Former President Trump has used lawsuits over coverage he disliked to secure pretrial settlements, including millions from news outlets' parent companies. Trump sued CBS News over a 2024 "60 Minutes" interview with former Vice President Kamala Harris. CBS called the lawsuit "completely without merit." Trump and CBS parent Paramount settled in 2025 for $16 million.
In 1983, Israel's then-Minister of Defense Ariel Sharon sued Time magazine over an article about a massacre in Lebanon. The case went to trial. A federal jury found the reporting false but concluded the magazine did not act with actual malice.
Smolla said Sharon had standing because the reporting specifically concerned him. He noted members of a small group can have legal standing, even if unnamed, if they believe they are implicated.
Kristof's column included a claim by a Gaza journalist that he was stripped naked and mounted by a dog as Israeli guards laughed.
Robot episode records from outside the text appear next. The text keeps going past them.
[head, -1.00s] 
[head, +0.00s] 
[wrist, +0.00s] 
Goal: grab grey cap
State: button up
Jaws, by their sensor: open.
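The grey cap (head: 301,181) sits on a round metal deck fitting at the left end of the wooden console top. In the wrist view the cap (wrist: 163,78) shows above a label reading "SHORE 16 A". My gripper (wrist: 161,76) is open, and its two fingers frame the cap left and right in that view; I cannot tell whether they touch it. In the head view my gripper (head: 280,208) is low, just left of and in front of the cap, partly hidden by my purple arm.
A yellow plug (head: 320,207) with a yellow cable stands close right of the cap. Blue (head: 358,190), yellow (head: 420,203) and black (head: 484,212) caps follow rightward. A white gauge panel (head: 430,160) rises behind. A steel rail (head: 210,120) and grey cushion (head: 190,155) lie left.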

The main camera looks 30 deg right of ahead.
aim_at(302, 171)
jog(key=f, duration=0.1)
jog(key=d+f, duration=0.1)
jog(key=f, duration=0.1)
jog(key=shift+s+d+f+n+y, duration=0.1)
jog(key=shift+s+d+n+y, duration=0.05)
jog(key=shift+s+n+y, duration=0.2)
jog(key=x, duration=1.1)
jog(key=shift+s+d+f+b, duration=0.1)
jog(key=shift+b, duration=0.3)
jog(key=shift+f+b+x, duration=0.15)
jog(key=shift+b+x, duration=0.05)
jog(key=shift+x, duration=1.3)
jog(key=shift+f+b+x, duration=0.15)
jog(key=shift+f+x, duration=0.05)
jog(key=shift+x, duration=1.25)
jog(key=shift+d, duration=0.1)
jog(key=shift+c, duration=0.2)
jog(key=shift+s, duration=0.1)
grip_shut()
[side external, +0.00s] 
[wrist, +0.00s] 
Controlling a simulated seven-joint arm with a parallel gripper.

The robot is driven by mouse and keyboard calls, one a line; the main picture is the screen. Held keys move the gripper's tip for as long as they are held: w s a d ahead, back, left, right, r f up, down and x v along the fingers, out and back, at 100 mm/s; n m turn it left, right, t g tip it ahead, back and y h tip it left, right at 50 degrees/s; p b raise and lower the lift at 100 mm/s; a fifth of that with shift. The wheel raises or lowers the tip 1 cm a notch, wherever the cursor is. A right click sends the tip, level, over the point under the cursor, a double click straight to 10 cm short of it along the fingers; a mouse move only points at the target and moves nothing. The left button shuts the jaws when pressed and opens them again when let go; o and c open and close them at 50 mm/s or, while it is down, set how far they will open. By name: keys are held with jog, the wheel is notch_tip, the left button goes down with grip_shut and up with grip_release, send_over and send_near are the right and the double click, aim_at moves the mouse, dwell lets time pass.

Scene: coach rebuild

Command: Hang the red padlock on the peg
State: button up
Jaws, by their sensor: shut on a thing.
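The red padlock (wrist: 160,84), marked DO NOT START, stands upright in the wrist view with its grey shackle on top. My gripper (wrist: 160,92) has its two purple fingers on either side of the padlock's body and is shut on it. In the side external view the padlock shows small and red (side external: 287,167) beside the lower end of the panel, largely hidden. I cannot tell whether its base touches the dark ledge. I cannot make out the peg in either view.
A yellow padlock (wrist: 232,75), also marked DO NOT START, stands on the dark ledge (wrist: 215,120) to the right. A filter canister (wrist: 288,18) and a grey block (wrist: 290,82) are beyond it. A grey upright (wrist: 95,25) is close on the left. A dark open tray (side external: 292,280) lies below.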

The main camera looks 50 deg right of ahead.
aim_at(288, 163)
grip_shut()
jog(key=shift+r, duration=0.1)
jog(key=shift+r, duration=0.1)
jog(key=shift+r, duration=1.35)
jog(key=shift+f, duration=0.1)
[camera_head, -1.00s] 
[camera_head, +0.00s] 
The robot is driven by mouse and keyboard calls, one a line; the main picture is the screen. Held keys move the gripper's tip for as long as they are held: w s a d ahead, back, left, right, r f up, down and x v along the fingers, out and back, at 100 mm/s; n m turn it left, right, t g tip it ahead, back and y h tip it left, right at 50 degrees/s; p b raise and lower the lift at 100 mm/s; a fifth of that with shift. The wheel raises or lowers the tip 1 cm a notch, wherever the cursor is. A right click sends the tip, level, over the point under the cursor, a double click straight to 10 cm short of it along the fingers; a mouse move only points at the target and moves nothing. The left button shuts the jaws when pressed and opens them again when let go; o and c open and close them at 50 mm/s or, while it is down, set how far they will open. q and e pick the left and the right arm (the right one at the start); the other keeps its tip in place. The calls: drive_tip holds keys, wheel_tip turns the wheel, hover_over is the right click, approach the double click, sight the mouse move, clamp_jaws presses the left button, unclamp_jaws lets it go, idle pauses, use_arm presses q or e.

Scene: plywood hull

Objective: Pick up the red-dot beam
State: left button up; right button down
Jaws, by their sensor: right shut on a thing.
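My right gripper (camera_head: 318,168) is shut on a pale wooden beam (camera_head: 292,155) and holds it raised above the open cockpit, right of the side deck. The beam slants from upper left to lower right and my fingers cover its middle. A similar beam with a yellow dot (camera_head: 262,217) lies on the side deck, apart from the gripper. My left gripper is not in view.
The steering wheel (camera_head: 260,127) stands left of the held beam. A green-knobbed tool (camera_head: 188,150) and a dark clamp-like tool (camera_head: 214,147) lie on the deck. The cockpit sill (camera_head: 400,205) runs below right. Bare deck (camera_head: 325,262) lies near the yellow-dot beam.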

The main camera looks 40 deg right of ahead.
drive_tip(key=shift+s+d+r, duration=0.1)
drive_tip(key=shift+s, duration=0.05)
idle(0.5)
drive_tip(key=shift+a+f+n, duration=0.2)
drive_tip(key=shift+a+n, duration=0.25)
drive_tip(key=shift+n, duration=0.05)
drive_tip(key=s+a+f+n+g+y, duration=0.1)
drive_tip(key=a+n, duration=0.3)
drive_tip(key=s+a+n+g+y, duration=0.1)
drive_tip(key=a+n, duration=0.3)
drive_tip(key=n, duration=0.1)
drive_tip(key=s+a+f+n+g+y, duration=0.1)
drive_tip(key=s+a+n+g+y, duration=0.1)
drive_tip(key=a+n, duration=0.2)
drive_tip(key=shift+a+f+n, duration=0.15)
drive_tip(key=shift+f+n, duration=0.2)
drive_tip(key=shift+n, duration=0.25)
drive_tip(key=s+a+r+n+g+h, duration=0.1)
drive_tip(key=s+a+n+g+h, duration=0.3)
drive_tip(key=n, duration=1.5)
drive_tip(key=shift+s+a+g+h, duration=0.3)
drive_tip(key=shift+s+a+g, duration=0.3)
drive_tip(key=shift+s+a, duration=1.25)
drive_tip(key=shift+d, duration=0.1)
Kristof wrote that "the Palestinian prisoners and human rights monitors have also cited reports of police dogs being coached to rape prisoners."
Smolla said individual police dog trainers bringing claims "might" be viable plaintiffs. "There are only a small number of people with that expertise who have that assignment," he said.
Still, Strossen said even such a case would have little chance under the Sullivan standard, since individuals were not named. "It seems to me that would be an imaginative effort," she said.